* Task requirements
Reproduce each line bearing the word "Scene".

--- Extracted information ---

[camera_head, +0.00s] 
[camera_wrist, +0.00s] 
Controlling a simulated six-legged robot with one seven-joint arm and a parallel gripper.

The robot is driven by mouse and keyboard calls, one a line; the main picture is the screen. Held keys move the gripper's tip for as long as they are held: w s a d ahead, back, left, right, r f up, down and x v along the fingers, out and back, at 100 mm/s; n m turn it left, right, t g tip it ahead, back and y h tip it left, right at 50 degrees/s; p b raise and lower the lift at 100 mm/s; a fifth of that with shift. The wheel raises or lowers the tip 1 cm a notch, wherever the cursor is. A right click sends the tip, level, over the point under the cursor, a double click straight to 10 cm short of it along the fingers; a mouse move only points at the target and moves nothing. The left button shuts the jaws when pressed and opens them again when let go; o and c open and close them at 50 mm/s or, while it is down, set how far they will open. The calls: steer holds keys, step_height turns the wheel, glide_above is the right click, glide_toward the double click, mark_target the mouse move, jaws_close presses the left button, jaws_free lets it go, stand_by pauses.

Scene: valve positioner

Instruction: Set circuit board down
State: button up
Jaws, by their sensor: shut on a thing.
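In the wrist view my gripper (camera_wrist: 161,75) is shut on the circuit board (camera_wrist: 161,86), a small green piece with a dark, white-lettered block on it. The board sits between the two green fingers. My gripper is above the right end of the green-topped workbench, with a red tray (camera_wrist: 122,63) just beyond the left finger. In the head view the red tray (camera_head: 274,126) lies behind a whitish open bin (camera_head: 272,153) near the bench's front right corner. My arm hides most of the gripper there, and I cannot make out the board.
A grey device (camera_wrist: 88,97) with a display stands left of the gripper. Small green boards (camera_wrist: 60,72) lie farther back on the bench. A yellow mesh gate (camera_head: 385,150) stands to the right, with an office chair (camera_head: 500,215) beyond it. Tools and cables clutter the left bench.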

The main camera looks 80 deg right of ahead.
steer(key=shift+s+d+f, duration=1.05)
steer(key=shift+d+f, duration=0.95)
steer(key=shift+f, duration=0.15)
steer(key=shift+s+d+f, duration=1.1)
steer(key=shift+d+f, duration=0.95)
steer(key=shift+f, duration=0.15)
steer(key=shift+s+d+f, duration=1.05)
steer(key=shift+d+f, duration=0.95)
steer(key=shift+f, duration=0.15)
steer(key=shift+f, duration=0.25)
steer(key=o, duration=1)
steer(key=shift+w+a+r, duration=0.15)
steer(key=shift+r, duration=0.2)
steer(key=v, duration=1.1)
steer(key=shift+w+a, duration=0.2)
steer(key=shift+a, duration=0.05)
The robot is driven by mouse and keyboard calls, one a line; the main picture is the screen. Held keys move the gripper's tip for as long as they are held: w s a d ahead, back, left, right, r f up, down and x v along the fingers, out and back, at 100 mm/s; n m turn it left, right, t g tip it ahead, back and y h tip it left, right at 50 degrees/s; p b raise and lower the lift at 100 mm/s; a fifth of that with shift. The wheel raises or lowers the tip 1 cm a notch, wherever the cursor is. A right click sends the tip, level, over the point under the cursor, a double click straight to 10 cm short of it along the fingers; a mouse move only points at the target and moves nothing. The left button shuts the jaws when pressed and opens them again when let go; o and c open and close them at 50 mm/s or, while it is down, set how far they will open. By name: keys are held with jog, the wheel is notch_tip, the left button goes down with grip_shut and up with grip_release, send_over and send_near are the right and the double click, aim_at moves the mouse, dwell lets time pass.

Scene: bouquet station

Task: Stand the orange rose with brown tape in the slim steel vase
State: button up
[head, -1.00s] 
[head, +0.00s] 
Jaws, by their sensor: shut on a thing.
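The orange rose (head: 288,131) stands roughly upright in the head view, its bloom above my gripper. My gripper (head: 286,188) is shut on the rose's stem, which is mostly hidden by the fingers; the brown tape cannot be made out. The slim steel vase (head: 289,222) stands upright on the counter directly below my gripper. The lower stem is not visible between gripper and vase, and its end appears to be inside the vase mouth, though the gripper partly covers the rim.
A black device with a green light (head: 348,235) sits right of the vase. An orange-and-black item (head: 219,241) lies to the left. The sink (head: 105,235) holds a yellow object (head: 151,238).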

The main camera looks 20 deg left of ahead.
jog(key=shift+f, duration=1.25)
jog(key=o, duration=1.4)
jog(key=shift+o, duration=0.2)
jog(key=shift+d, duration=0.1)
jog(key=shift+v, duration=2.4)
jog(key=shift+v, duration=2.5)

---
--- Extracted information ---

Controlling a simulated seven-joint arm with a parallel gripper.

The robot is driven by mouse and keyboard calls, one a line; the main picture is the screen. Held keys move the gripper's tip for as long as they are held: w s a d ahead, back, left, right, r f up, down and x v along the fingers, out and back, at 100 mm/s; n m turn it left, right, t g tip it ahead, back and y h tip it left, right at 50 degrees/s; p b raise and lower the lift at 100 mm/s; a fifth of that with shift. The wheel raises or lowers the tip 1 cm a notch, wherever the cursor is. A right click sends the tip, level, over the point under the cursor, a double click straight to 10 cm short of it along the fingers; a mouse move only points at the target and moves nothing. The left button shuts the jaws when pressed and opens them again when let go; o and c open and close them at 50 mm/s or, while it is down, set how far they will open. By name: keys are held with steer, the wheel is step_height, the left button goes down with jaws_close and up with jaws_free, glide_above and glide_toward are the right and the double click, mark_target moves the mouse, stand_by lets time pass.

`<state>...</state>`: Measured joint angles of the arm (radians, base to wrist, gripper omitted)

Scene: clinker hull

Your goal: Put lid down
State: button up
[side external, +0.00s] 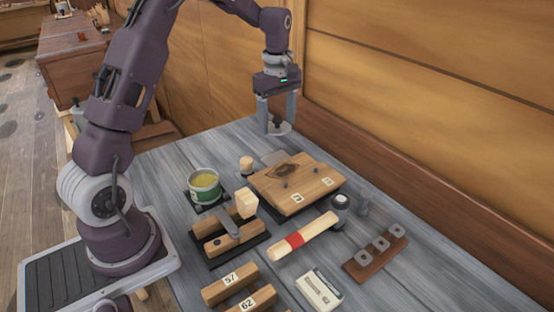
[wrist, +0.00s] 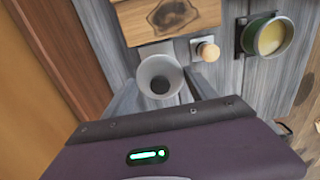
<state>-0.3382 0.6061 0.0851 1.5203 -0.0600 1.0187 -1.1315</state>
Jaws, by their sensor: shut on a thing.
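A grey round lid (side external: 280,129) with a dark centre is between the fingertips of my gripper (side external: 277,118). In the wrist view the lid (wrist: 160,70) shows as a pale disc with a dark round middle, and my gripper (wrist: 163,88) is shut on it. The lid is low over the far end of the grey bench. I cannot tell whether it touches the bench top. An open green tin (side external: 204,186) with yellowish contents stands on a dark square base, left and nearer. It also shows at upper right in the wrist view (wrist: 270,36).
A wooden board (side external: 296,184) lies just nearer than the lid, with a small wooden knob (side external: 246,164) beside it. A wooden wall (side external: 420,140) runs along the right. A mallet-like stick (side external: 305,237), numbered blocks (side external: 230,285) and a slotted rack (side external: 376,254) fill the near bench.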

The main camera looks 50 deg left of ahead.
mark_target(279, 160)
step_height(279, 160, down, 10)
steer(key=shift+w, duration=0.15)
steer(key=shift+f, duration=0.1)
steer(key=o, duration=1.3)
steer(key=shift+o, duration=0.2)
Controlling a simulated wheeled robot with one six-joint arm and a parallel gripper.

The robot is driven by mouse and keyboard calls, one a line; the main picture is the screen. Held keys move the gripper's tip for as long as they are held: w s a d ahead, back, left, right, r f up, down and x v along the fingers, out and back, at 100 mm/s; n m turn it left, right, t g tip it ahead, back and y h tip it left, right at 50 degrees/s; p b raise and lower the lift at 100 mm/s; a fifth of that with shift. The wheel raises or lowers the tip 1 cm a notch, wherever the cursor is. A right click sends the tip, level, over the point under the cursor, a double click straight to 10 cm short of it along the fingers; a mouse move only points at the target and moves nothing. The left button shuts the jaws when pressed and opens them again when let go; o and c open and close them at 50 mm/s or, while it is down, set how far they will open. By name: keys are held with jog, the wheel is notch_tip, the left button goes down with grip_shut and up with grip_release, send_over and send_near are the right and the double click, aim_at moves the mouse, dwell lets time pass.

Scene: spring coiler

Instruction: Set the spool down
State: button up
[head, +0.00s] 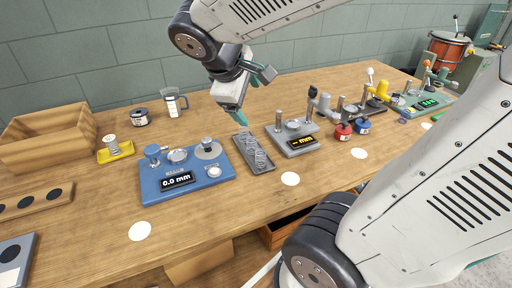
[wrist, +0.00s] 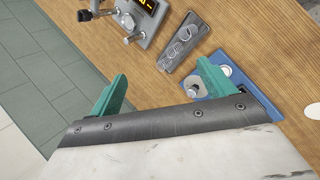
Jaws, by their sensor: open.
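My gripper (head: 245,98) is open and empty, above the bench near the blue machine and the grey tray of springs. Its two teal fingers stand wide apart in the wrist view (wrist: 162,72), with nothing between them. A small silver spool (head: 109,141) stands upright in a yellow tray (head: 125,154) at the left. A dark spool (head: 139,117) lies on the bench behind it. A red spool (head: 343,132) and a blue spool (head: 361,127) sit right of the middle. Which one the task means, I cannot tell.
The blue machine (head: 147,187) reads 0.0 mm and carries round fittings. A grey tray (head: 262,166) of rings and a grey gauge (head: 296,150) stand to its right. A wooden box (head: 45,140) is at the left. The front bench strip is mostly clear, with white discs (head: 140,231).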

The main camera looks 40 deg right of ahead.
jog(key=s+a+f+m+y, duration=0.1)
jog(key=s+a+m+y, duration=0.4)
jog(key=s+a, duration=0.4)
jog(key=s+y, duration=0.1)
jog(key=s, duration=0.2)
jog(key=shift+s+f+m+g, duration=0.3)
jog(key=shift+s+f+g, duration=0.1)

---
--- Extracted information ---

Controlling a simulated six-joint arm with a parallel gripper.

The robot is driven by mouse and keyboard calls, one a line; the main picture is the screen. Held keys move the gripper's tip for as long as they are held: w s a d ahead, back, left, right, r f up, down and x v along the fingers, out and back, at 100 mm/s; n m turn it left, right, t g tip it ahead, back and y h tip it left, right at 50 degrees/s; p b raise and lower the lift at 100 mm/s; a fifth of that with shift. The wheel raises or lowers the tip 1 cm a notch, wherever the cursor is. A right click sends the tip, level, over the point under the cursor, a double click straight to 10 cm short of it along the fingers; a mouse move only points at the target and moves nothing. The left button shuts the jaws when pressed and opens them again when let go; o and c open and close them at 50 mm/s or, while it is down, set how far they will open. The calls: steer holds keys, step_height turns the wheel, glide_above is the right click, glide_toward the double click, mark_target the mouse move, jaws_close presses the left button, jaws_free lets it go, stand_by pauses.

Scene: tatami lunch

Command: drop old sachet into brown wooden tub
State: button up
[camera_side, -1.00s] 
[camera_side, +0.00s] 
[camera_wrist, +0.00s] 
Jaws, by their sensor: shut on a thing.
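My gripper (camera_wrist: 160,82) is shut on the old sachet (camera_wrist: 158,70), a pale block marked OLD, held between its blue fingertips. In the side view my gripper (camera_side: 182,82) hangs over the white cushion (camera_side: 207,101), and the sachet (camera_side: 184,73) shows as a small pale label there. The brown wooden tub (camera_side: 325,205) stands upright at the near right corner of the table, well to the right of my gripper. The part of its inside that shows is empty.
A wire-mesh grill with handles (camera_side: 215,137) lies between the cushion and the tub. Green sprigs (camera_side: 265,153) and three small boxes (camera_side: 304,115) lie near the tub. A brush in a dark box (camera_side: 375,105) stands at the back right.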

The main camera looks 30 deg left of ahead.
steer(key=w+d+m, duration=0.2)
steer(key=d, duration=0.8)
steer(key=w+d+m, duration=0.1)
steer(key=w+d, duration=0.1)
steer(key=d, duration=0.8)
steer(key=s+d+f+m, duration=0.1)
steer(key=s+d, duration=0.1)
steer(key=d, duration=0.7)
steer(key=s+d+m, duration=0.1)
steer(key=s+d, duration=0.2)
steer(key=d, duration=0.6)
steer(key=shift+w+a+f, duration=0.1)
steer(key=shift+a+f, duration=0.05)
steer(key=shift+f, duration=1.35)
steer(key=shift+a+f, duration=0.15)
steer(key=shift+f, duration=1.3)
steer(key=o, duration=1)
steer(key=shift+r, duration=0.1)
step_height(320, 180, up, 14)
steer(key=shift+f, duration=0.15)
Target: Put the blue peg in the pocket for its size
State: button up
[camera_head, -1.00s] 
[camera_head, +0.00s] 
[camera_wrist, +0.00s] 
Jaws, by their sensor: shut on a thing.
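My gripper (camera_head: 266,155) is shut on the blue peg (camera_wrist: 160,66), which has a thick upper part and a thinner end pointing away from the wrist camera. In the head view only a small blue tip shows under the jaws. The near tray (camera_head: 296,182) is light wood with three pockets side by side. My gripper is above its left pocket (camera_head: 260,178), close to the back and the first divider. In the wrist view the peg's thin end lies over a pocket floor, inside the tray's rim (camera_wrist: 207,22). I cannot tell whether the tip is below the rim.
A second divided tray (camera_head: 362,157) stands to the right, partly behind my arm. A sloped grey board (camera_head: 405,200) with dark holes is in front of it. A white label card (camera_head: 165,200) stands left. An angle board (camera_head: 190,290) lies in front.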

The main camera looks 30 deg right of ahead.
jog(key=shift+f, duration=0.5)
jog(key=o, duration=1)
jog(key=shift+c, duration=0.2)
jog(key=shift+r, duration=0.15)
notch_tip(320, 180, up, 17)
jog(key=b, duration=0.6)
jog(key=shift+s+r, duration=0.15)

---

* Completed exercise
Scene: valve positioner
Scene: bouquet station
Scene: clinker hull
Scene: spring coiler
Scene: tatami lunch

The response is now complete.